CSDDD ( Corporate Sustainability Due Diligence Directive) et devoir de vigilance
L’Initiative de Directive sur le Devoir de Vigilance des Entreprises en matière de durabilité, ou en anglais Corporate Sustainability Due Diligence, abrégée en «CSDD» ou «CSDDD», constitue une démarche fondamentale de l’Union Européenne pour ancrer le développement durable au cœur de l’univers des affaires.
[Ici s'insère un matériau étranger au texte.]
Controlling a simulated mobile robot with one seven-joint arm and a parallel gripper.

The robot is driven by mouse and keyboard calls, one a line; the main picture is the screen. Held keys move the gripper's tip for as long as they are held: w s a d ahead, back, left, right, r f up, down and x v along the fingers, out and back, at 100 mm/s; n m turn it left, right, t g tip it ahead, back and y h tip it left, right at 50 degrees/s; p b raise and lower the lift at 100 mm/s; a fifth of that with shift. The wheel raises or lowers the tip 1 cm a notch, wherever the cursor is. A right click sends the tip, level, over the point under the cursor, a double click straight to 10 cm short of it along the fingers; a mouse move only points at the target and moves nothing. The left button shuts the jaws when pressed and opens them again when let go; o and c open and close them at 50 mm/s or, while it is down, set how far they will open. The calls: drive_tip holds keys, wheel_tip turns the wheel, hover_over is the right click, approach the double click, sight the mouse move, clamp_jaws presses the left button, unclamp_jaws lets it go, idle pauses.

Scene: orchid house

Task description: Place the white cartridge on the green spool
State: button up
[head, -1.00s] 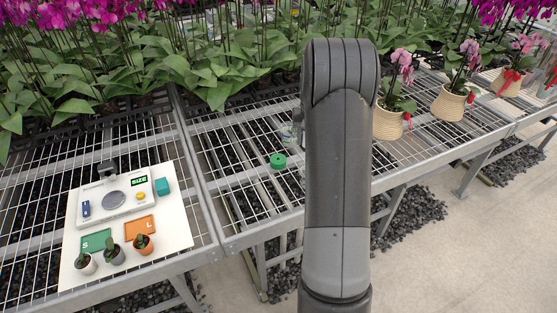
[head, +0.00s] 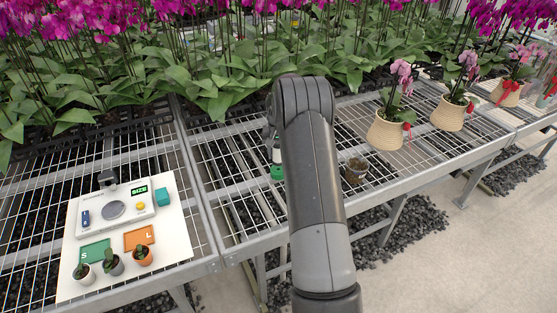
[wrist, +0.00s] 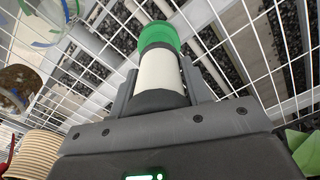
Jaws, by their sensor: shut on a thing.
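The white cartridge (wrist: 160,75) is upright between the fingers of my gripper (wrist: 160,90), which is shut on it. A dark band shows around its near end. The green spool (wrist: 158,36) lies in line with the cartridge's far end in the wrist view. In the head view the green spool (head: 277,172) sits on the wire bench, directly below the white cartridge (head: 276,155). I cannot tell whether the two touch or a small gap is left. My arm hides most of the gripper in the head view.
A dark-filled pot (head: 355,170) stands right of my arm, with woven orchid baskets (head: 386,130) beyond. A clear container (wrist: 40,20) with blue and green bits is near the spool. A white board (head: 180,245) with a scale, trays and small cacti lies left. Wire mesh (head: 225,165) left of the spool is bare.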

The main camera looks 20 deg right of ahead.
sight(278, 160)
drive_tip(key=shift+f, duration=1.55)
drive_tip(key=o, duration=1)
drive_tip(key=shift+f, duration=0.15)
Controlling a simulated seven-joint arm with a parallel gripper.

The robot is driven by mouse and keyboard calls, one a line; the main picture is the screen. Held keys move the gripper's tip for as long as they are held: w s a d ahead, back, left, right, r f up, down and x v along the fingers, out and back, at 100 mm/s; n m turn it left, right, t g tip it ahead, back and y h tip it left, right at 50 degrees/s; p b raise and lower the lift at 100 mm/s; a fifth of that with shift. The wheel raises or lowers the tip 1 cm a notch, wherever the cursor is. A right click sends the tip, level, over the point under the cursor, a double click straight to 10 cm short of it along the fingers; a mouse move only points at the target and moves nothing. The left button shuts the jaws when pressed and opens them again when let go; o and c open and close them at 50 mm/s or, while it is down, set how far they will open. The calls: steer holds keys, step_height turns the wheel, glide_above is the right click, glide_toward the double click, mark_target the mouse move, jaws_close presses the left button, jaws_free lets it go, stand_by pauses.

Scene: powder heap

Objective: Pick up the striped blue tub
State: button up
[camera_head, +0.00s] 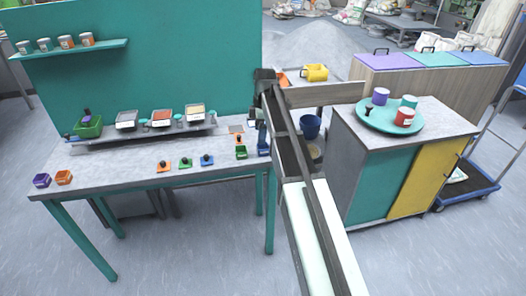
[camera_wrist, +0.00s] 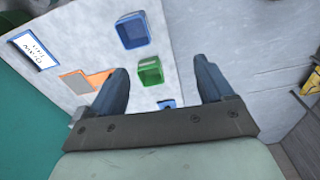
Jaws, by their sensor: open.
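A blue square tub (camera_wrist: 133,32) stands near the top of the wrist view, its open top facing up. No stripes can be made out on it. In the head view, the blue tub (camera_head: 263,148) is near the right end of the workbench, partly hidden by my arm. My gripper (camera_wrist: 160,66) is open and empty above the bench, with the fingers apart. A green tub (camera_wrist: 150,72) shows between the fingertips, and the blue tub lies beyond it. In the head view, my gripper (camera_head: 258,120) is above that same bench end.
An orange-and-grey tile (camera_wrist: 84,81) and a white label (camera_wrist: 35,48) lie beside the tubs. Orange, green and blue pieces with dark knobs (camera_head: 185,162) stand in a row on the bench. A blue bucket (camera_head: 310,126) and a cabinet (camera_head: 376,170) with a round teal tray (camera_head: 372,122) are right.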

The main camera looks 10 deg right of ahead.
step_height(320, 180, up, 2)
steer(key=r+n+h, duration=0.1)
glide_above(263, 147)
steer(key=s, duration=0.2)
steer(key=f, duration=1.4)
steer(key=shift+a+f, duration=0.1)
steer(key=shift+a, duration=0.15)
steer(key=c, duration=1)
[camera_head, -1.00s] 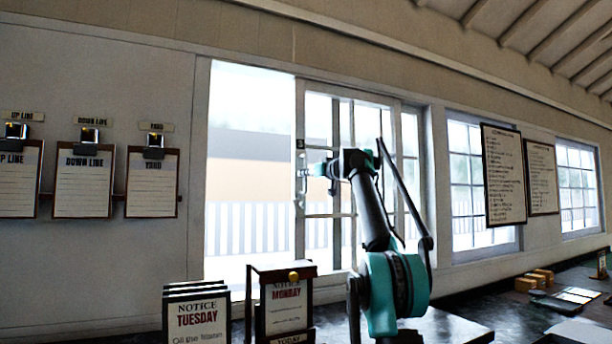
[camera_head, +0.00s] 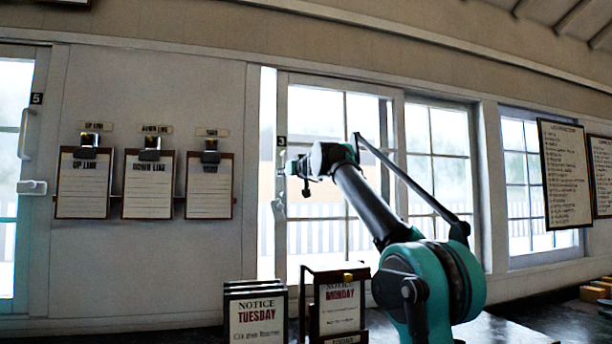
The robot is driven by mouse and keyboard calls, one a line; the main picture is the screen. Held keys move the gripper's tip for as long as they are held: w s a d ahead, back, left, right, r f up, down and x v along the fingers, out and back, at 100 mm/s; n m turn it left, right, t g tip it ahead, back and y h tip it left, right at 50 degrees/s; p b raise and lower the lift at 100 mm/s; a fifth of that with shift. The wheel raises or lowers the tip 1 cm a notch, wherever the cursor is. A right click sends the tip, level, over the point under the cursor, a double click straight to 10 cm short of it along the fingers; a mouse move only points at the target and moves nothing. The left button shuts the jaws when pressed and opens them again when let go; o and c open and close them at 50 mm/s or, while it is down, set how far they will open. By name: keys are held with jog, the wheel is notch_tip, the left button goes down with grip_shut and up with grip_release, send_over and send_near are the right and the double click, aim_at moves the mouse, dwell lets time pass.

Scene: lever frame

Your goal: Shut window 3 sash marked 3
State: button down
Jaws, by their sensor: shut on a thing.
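The sash marked 3 (camera_head: 316,237) is a white-framed glazed sliding panel in the middle of the view. Its black number plate (camera_head: 281,141) sits high on its left stile. A narrow bright open gap (camera_head: 267,170) stands between that stile and the left jamb of the window. My gripper (camera_head: 292,170) is at the left stile, below the number plate, shut on the sash handle. The handle is mostly hidden by the fingers and washed out by glare. A small pale fitting (camera_head: 279,208) shows lower on the stile.
Window 5 (camera_head: 36,99) is at the far left. Three clipboards (camera_head: 149,185) hang between the windows. Tuesday notices (camera_head: 255,318) and a Monday notice stand (camera_head: 340,305) are on the dark counter below. A framed notice (camera_head: 565,175) hangs at right.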

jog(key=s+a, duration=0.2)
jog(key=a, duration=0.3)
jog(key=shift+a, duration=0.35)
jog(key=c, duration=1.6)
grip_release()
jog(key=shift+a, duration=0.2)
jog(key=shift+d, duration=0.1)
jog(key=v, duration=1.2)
La CSDDD est une directive à l’échelle de l’union européenne adoptée par le Conseil européen et le Parlement européen le 24 mai 2024. Elle vise à favoriser un comportement responsable des entreprises ; les entreprises européennes, répondant à des conditions, devraient mener des opérations de « diligence requise » (ou due diligence) sur leur chaîne d’activité, afin d’identifier, de prévenir et de remédier aux incidences négatives pour les droits humains et environnementaux. Les entreprises sont donc maintenant considérées responsables de l’ensemble des maillons composant leur chaîne de valeur, leurs filiales aussi bien que leurs partenaires commerciaux.
Objectif de la CSDDD
Lien avec la CSRD
Le but de cette directive est de renforcer la protection de l’environnement et celle des Droits de l’Homme. Ainsi, les entreprises concernées, leurs filiales et leurs partenaires commerciaux se doivent d’identifier, de prévenir, de diminuer et de traiter tous les impacts négatifs liés à leurs activités. Elle est élaborée pour promouvoir une pratique commerciale qui soit à la fois durable et éthique au sein des entreprises européennes. Elle s’ancre sur les principes fondamentaux de la durabilité, visant un triple objectif : la protection de l’environnement, la garantie de l’équité sociale et le soutien à une économie forte et durable.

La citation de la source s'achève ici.